Anatomy of an Instrument with a hidden potential to contribute to European Union’s Crisis Management Capabilities
Written by: Jacopo Maria Bosica
Edited by: Michele Puggia
Supervised by: Cansu Macit Karaduman
Defence policy, together with foreign and security policy, is one of the areas where states have historically been reluctant to surrender their competences to an inter/supranational entity. As a result, no significant progress was made during the first years of the European Union’s existence, with the fields being categorised as intergovernmental in nature by the 1992 Maastricht Treaty so as to leave countries free to consult themselves without the obligation to coordinate efforts at the EU institutional level and harmonise legislation on the matter. It was not until the Treaty of Lisbon in 2007 (entered into force in 2009) that the EU’s founding documents set up a fully-fledged Common Security and Defence Policy (CSDP).
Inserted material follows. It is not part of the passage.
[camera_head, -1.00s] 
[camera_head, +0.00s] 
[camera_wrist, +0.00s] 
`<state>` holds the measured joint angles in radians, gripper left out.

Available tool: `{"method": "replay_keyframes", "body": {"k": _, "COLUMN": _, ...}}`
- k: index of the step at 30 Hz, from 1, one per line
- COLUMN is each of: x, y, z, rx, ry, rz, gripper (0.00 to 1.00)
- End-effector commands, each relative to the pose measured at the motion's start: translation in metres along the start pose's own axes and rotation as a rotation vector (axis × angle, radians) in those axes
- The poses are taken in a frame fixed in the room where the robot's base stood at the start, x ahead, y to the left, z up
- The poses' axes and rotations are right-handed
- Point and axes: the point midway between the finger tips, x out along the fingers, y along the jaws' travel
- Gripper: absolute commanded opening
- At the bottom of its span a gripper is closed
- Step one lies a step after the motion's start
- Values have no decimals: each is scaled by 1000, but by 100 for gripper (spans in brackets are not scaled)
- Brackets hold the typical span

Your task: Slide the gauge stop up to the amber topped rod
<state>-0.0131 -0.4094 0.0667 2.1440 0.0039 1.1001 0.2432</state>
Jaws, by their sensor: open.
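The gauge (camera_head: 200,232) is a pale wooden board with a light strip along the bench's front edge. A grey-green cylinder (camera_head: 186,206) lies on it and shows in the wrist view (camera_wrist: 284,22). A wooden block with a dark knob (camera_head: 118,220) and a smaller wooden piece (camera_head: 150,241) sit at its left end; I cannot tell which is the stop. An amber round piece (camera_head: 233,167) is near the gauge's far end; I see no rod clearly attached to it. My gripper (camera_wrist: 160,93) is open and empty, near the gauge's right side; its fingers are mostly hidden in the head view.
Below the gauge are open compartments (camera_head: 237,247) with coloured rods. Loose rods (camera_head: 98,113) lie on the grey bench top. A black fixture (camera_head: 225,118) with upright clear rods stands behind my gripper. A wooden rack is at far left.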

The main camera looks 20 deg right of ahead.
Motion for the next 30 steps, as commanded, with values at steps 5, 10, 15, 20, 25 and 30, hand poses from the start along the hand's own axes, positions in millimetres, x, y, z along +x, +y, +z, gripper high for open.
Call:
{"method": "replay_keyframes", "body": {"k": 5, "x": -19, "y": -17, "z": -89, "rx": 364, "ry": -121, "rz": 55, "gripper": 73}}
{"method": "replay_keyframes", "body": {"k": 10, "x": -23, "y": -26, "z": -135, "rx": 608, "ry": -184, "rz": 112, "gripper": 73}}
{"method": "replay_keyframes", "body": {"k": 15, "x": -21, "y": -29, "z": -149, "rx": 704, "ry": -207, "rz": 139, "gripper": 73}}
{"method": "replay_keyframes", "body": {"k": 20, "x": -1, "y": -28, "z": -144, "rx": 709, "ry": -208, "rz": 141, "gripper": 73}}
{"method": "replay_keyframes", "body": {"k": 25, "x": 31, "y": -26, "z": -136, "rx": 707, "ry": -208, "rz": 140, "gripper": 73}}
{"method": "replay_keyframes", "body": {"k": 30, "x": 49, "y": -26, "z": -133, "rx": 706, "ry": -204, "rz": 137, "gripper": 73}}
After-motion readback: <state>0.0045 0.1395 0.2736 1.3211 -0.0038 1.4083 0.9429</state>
They did so through the Common Foreign and Security Policy (CFSP) pillar in charge of crisis management, inter-state coordination and cooperation in defence matters (Council of the EU, n.d.-a).
This mostly applies to the deployment of civilian and military missions and operations outside the EU territory, with activities ranging from conflict prevention to peacekeeping, from humanitarian assistance to military training, from disarmament to post-war stabilisation (Council of the EU, n.d.-a).
These overarching objectives were consolidated in the 2016 EU Global Strategy on Foreign and Security Policy, which envisaged making the Union’s security and defence policy more effective on the basis of enhanced cooperation between member states’ armies, an integrated approach to conflict and crisis management, the promotion of resilience and strategic autonomy (EEAS, 2016; Council of the EU, n.d.-a).